Ask more questions. Always.
When a grandparent or parent passes away, knowing you have their life in your heart will help ease the pain
Ifelt an emptiness the first time I went to her house following her death in 2014. As our car approached the gate, a realisation gripped me: this time my grandmother—Dadima—wouldn’t be standing behind it to welcome us. I would never again have that sandalwood smell envelop me as she wrapped me in a hug that embodied her love, as much as it did her strong protective hold. The kitchen would no longer be stocked with the biscuits she’d have made a special trip for to the grocery shop in the nearby town, because her grandchildren were visiting. The aroma of the cardamom tea that permeated the house was missing. She had been singularly responsible for every brick in the walls of that house, the first brick house in the village, complete with a Western toilet for her city-bred grandchildren.
Dadima had spent nearly 44 years in that house, in a village named after her late husband, a commander in the Indian Air Force. She had moved there with her two sons, a nine-year-old and a nine-month-old, just after he’d passed away when his airplane malfunctioned.
This September marked my grandfather’s 50th death anniversary. To others, his legacy is about his gallantry: he’d shot down a Sabre jet and carried out the first dead-stick landing in a Gnat aircraft, been awarded the Vir Chakra and Vayu Sena medals. But for me, his legacy is just as much about how his death had impacted Dadima, a dutiful woman who had barely attended high school.

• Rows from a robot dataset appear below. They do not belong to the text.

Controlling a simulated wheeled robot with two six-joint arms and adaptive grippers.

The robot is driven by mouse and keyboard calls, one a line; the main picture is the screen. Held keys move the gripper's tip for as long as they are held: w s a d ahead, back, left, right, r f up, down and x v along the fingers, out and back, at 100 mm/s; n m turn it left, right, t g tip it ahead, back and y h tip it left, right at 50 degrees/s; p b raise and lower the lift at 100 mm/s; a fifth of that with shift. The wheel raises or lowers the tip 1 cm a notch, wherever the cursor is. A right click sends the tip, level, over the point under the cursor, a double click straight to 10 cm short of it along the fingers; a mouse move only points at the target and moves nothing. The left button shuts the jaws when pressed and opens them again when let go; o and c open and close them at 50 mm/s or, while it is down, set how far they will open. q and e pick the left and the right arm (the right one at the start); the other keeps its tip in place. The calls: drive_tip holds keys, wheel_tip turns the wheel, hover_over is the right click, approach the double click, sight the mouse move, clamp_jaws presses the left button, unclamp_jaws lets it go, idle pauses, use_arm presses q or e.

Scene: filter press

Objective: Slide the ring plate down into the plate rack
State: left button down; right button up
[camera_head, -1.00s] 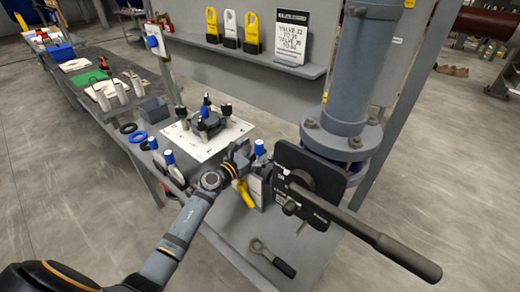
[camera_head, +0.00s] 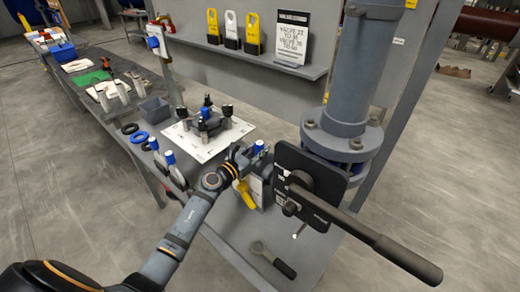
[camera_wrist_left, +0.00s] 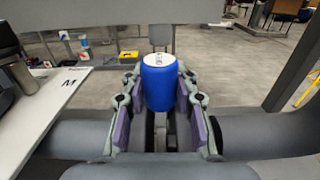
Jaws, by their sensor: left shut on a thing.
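My left gripper (camera_head: 248,158) is beside a blue-capped part (camera_head: 259,147) at the front of the bench. In the left wrist view a blue cylinder with a white top (camera_wrist_left: 158,82) stands between the two fingers of that gripper (camera_wrist_left: 162,108), which is shut on it. The lower end of the blue part is hidden by the gripper. My right gripper is not in view. I cannot make out a ring plate or a plate rack in either view.
A yellow handle (camera_head: 244,194) hangs just below the gripper. A white sheet (camera_head: 242,129) with a dark fixture lies behind. A wrench (camera_head: 273,260) lies below.

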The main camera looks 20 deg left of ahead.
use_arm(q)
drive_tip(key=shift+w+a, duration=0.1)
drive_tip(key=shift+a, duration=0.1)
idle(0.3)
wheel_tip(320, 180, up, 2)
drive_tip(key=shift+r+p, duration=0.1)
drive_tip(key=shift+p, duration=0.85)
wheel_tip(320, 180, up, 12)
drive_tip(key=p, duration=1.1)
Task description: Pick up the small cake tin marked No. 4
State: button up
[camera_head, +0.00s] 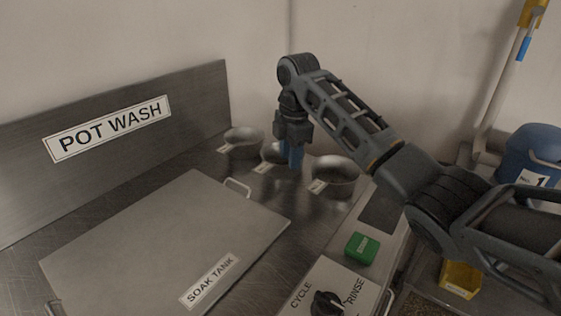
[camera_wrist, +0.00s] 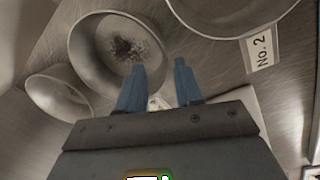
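Three round metal tins stand in a row on the steel counter in the head view: a left tin (camera_head: 243,135), a middle tin (camera_head: 270,150) partly behind my gripper (camera_head: 291,163), and a right tin (camera_head: 340,180). Their tags are too small to read there. In the wrist view, the tin at top right (camera_wrist: 222,15) has a tag reading No. 2. The middle tin (camera_wrist: 85,65) has dark residue inside; a pale tag beside it is mostly hidden by my fingers. A smaller-looking tin (camera_wrist: 58,92) is at left. I read No. 4 nowhere. My gripper (camera_wrist: 161,80) is open and empty, pointing down by the middle tin's near rim.
A steel lid marked SOAK TANK (camera_head: 160,235) with handles lies in front of the tins. A POT WASH panel (camera_head: 110,150) stands at left. A green block (camera_head: 361,248) and a CYCLE/RINSE dial (camera_head: 326,303) are at front right. A blue container (camera_head: 535,150) is at far right.

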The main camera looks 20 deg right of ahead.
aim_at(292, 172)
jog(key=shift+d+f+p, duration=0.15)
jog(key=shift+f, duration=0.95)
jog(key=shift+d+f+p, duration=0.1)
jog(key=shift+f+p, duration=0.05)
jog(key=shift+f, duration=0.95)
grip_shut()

I’ve usually been wary about claiming my grandfather’s legacy. I technically don’t know him at all. But Dadima’s legacy is a critical part of my history.
Survival instincts
Immediately after her husband’s death, Dadima moved from New Delhi to her husband’s family home in a village called Moriwala, on the outskirts of Sirsa, Haryana. Sensing her vulnerability, her late husband’s imperious brother tried to cut her off from the family property. She remained undaunted by his verbal abuse as she slowly built her confidence, realising that she had the moral support of some of her family and her late husband’s friends.
But “the straw that broke the camel’s back,” as my father told me, was a moment when her brother-in-law used his local networks to intimidate her. Provoked by the threat of violence, “she grabbed him by his beard and resolutely told him to stay away,” my father said.
“How did you do that?” I once asked Dadima. She’d shrugged. “What else could I have done?”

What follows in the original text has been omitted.